-------- Information shown

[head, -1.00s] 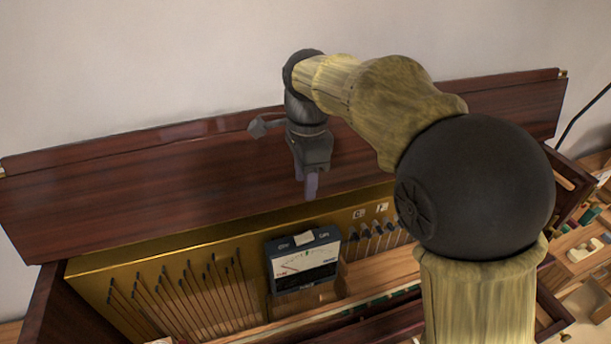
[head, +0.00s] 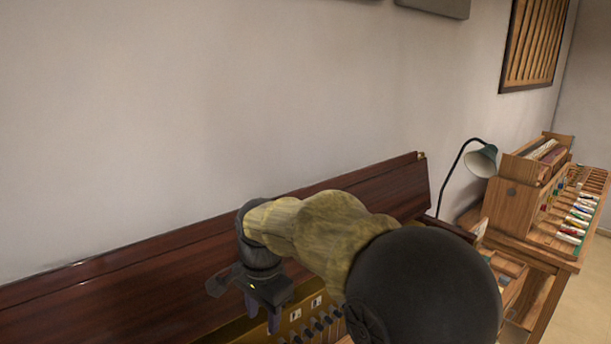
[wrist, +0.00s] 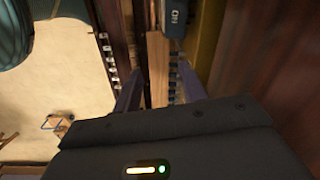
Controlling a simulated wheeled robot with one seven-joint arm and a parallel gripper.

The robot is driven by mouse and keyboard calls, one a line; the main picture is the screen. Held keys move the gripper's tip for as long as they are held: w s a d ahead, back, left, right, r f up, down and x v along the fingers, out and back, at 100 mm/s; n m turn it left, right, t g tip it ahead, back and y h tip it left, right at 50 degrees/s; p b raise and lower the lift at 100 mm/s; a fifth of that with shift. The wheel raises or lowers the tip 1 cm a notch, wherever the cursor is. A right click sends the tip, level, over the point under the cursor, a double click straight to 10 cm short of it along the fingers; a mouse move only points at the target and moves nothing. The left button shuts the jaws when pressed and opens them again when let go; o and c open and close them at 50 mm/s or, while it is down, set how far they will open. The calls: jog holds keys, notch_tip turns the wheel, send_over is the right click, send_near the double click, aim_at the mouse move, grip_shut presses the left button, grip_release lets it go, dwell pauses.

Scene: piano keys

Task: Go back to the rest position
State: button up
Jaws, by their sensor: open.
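My gripper (head: 262,318) is in the lower part of the head view, pointing down in front of the dark red-brown raised lid (head: 130,272) of the piano. In the wrist view my gripper (wrist: 160,85) has its two fingers apart with nothing held between them. The piano's interior with a row of dark pegs on a gold frame (head: 318,328) shows just right of the gripper at the bottom of the head view.
A wooden workbench (head: 550,238) with a cabinet and several colored pieces stands at the right. A desk lamp (head: 481,160) is between it and the piano. The plain wall (head: 220,100) is behind. Pale open floor (wrist: 60,90) lies left in the wrist view.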

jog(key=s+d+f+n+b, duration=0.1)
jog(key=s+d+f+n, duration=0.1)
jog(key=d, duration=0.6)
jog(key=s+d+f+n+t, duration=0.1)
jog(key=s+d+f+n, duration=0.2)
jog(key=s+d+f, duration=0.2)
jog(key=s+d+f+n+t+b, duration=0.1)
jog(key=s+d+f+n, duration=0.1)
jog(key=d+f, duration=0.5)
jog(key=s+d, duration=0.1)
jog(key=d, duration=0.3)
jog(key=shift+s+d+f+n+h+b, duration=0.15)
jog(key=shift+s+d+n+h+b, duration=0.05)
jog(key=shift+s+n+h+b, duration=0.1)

----------------

▶ **Aim of the exercise**
Filter the listing above for the string "keys" and copy every matching line.

▶ **Answer for this exercise**
The robot is driven by mouse and keyboard calls, one a line; the main picture is the screen. Held keys move the gripper's tip for as long as they are held: w s a d ahead, back, left, right, r f up, down and x v along the fingers, out and back, at 100 mm/s; n m turn it left, right, t g tip it ahead, back and y h tip it left, right at 50 degrees/s; p b raise and lower the lift at 100 mm/s; a fifth of that with shift. The wheel raises or lowers the tip 1 cm a notch, wherever the cursor is. A right click sends the tip, level, over the point under the cursor, a double click straight to 10 cm short of it along the fingers; a mouse move only points at the target and moves nothing. The left button shuts the jaws when pressed and opens them again when let go; o and c open and close them at 50 mm/s or, while it is down, set how far they will open. The calls: jog holds keys, notch_tip turns the wheel, send_over is the right click, send_near the double click, aim_at the mouse move, grip_shut presses the left button, grip_release lets it go, dwell pauses.
Scene: piano keys

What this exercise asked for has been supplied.